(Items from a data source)
****

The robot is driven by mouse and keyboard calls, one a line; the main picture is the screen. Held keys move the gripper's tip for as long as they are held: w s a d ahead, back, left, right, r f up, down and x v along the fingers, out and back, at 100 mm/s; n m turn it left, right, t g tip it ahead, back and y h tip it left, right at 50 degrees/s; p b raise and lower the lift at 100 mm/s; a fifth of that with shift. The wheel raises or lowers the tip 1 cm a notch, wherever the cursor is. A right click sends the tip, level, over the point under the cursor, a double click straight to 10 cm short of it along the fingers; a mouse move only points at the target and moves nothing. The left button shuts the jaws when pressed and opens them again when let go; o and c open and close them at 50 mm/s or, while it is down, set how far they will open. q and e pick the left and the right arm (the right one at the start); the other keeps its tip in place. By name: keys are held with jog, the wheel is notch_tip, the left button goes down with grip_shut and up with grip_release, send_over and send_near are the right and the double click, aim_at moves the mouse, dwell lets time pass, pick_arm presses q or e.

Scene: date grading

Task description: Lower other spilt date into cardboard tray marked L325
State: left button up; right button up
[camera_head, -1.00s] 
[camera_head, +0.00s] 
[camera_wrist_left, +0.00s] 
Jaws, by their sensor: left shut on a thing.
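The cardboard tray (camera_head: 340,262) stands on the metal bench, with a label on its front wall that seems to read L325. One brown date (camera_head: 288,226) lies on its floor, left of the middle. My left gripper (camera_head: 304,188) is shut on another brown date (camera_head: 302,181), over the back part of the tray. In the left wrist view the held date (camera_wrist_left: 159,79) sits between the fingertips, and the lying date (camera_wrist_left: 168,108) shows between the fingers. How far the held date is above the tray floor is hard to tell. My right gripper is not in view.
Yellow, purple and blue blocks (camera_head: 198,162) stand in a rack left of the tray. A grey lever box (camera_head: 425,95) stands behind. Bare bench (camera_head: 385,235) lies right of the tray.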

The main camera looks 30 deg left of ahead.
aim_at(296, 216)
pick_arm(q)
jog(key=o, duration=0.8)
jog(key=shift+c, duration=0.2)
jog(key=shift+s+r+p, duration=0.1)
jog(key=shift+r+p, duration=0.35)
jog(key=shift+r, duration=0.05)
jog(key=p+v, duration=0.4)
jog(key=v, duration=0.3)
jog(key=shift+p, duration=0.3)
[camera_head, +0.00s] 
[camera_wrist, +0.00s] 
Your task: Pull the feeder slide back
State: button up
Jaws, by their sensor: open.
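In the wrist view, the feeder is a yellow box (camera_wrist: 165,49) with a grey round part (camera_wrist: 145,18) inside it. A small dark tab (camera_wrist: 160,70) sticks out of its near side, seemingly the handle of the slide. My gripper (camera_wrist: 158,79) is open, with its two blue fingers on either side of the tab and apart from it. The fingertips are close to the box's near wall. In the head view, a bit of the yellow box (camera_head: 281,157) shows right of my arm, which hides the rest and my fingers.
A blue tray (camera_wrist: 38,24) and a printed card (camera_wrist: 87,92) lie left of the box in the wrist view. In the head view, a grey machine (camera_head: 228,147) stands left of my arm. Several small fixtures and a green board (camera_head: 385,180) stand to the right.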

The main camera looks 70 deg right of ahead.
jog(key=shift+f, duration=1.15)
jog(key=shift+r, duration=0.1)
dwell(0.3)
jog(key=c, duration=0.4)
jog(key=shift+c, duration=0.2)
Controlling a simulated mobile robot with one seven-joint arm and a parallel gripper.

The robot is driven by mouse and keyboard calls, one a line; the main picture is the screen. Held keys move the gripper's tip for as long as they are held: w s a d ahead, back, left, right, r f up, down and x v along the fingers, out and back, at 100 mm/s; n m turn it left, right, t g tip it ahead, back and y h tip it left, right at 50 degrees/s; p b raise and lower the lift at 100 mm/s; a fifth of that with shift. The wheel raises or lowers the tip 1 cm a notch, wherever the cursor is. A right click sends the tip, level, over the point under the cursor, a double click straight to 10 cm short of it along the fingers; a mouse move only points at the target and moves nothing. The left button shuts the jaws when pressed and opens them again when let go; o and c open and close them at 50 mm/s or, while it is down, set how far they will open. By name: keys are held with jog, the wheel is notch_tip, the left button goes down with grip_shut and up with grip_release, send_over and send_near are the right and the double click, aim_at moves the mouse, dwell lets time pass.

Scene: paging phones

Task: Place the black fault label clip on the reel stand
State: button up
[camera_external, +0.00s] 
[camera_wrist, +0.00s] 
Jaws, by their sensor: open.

****

## Goal
Your task is to repeat exactly the lines from the one that contains "Your task: Pull the feeder slide back" through the one that contains "Controlling a simulated", with both end lines included.

## Finished task
Your task: Pull the feeder slide back
State: button up
Jaws, by their sensor: open.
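In the wrist view, the feeder is a yellow box (camera_wrist: 165,49) with a grey round part (camera_wrist: 145,18) inside it. A small dark tab (camera_wrist: 160,70) sticks out of its near side, seemingly the handle of the slide. My gripper (camera_wrist: 158,79) is open, with its two blue fingers on either side of the tab and apart from it. The fingertips are close to the box's near wall. In the head view, a bit of the yellow box (camera_head: 281,157) shows right of my arm, which hides the rest and my fingers.
A blue tray (camera_wrist: 38,24) and a printed card (camera_wrist: 87,92) lie left of the box in the wrist view. In the head view, a grey machine (camera_head: 228,147) stands left of my arm. Several small fixtures and a green board (camera_head: 385,180) stand to the right.

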The main camera looks 70 deg right of ahead.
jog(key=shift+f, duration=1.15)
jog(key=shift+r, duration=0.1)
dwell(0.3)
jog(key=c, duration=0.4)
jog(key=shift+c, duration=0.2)
Controlling a simulated mobile robot with one seven-joint arm and a parallel gripper.

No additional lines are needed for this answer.